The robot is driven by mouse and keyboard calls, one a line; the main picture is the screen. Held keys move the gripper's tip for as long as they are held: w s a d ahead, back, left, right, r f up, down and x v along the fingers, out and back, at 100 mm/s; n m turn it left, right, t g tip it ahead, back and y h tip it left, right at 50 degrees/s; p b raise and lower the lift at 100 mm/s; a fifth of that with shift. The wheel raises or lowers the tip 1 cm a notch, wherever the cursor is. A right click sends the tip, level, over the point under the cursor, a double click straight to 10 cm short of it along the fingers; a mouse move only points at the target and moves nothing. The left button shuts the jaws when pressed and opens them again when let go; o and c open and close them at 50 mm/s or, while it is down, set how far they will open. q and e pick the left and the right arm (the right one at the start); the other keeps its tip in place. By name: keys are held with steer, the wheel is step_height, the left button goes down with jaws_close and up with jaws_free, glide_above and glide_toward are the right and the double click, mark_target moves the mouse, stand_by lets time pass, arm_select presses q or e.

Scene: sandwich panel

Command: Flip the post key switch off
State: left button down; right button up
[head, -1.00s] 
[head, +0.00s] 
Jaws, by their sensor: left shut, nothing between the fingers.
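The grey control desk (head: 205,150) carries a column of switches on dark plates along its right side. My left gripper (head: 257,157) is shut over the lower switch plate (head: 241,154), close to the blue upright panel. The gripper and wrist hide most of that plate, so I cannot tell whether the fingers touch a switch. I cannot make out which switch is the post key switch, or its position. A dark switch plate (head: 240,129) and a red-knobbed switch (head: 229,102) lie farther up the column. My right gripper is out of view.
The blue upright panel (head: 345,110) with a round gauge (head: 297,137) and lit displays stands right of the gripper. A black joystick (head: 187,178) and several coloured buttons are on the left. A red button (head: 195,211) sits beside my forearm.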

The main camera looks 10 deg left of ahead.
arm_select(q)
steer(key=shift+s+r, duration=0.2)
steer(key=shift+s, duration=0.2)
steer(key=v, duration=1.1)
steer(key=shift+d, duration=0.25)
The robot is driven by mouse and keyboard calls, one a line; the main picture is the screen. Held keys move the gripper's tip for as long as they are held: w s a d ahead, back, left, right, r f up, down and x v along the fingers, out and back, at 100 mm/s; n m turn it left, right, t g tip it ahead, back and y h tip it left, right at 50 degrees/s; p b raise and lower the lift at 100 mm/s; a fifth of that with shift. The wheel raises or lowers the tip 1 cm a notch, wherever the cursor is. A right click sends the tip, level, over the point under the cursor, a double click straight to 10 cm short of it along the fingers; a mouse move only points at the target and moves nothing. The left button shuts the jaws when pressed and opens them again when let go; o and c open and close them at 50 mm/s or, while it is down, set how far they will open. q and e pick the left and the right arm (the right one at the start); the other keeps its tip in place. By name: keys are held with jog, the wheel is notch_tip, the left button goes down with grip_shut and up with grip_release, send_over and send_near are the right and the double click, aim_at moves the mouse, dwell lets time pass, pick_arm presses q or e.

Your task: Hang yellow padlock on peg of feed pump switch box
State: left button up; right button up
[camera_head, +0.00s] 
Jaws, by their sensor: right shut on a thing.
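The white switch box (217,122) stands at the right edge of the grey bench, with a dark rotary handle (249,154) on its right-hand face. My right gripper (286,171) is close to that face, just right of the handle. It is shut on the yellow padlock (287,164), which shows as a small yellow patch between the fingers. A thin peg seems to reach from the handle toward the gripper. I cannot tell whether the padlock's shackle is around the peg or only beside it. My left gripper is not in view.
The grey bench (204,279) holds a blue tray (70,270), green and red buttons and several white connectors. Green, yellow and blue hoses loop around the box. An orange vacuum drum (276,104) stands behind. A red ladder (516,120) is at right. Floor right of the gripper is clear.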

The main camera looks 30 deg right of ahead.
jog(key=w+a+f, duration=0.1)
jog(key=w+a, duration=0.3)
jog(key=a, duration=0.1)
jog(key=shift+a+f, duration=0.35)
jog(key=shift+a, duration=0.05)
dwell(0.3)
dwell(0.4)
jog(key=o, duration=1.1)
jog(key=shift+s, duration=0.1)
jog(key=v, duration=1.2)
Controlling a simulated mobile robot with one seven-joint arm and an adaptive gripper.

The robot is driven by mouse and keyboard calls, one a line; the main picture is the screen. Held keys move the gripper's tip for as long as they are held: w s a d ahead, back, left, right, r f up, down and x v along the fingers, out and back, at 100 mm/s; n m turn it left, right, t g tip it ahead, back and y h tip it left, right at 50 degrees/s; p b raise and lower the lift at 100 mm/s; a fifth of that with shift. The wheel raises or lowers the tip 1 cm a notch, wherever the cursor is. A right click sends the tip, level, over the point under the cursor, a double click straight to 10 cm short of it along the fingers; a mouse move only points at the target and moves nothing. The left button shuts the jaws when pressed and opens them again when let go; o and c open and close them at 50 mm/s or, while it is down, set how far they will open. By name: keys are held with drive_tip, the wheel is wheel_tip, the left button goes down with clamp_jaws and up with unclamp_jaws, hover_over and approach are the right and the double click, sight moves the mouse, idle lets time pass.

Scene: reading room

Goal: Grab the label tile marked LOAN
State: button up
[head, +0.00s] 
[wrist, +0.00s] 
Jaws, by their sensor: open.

• _Directions_: Start with the line that contains "pick_arm presses q or e." and end with the line that contains "[camera_head, +0.00s]"; give those lines again exactly, and no others.

• _Solution to the exercise_:
The robot is driven by mouse and keyboard calls, one a line; the main picture is the screen. Held keys move the gripper's tip for as long as they are held: w s a d ahead, back, left, right, r f up, down and x v along the fingers, out and back, at 100 mm/s; n m turn it left, right, t g tip it ahead, back and y h tip it left, right at 50 degrees/s; p b raise and lower the lift at 100 mm/s; a fifth of that with shift. The wheel raises or lowers the tip 1 cm a notch, wherever the cursor is. A right click sends the tip, level, over the point under the cursor, a double click straight to 10 cm short of it along the fingers; a mouse move only points at the target and moves nothing. The left button shuts the jaws when pressed and opens them again when let go; o and c open and close them at 50 mm/s or, while it is down, set how far they will open. q and e pick the left and the right arm (the right one at the start); the other keeps its tip in place. By name: keys are held with jog, the wheel is notch_tip, the left button goes down with grip_shut and up with grip_release, send_over and send_near are the right and the double click, aim_at moves the mouse, dwell lets time pass, pick_arm presses q or e.

Your task: Hang yellow padlock on peg of feed pump switch box
State: left button up; right button up
[camera_head, +0.00s] 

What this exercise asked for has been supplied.